[Short task]
Using the data below, tally the lines that include the string "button". Only the number is wanted.

>> BEGIN

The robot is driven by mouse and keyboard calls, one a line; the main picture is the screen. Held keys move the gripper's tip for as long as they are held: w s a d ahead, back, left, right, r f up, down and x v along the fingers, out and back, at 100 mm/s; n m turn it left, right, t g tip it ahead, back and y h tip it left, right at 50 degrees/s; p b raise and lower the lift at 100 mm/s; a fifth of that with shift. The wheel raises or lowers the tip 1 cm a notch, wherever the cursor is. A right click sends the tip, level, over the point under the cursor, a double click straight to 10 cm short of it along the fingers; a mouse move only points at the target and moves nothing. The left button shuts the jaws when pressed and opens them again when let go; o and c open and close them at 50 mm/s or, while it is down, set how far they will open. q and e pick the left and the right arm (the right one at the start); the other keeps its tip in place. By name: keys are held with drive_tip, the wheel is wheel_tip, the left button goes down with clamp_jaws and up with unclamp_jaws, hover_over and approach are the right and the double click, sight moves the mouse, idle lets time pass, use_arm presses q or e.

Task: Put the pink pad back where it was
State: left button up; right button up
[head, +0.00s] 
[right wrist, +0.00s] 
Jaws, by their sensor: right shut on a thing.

>> END

[Exercise answer]
2